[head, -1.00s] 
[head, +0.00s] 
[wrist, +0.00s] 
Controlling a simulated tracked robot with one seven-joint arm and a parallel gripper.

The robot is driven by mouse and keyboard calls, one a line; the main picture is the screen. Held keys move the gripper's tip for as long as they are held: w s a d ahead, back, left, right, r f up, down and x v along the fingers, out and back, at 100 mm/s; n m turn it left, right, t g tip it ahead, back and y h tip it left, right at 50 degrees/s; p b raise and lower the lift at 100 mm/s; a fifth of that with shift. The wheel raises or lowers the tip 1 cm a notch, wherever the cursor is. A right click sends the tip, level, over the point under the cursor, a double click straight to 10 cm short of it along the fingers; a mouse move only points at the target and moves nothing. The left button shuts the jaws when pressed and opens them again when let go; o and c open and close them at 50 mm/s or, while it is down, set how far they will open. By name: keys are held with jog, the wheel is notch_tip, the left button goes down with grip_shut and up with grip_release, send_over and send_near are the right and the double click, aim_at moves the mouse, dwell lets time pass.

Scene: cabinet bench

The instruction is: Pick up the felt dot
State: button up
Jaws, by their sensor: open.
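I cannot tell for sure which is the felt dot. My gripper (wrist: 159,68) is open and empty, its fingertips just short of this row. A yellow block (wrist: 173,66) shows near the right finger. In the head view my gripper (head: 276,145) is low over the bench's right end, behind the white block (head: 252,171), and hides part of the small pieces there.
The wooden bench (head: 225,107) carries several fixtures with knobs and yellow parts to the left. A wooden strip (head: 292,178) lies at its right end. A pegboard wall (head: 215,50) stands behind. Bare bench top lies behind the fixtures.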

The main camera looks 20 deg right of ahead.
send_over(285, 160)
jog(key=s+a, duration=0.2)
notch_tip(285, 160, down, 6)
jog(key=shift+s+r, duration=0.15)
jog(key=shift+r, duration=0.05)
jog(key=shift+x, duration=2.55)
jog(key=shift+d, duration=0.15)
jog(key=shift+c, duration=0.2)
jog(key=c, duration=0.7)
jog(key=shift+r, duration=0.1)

====

Hand back the material above in full, exactly as written.

**RESULT:**
[head, -1.00s] 
[head, +0.00s] 
[wrist, +0.00s] 
Controlling a simulated tracked robot with one seven-joint arm and a parallel gripper.

The robot is driven by mouse and keyboard calls, one a line; the main picture is the screen. Held keys move the gripper's tip for as long as they are held: w s a d ahead, back, left, right, r f up, down and x v along the fingers, out and back, at 100 mm/s; n m turn it left, right, t g tip it ahead, back and y h tip it left, right at 50 degrees/s; p b raise and lower the lift at 100 mm/s; a fifth of that with shift. The wheel raises or lowers the tip 1 cm a notch, wherever the cursor is. A right click sends the tip, level, over the point under the cursor, a double click straight to 10 cm short of it along the fingers; a mouse move only points at the target and moves nothing. The left button shuts the jaws when pressed and opens them again when let go; o and c open and close them at 50 mm/s or, while it is down, set how far they will open. By name: keys are held with jog, the wheel is notch_tip, the left button goes down with grip_shut and up with grip_release, send_over and send_near are the right and the double click, aim_at moves the mouse, dwell lets time pass.

Scene: cabinet bench

The instruction is: Pick up the felt dot
State: button up
Jaws, by their sensor: open.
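I cannot tell for sure which is the felt dot. My gripper (wrist: 159,68) is open and empty, its fingertips just short of this row. A yellow block (wrist: 173,66) shows near the right finger. In the head view my gripper (head: 276,145) is low over the bench's right end, behind the white block (head: 252,171), and hides part of the small pieces there.
The wooden bench (head: 225,107) carries several fixtures with knobs and yellow parts to the left. A wooden strip (head: 292,178) lies at its right end. A pegboard wall (head: 215,50) stands behind. Bare bench top lies behind the fixtures.

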The main camera looks 20 deg right of ahead.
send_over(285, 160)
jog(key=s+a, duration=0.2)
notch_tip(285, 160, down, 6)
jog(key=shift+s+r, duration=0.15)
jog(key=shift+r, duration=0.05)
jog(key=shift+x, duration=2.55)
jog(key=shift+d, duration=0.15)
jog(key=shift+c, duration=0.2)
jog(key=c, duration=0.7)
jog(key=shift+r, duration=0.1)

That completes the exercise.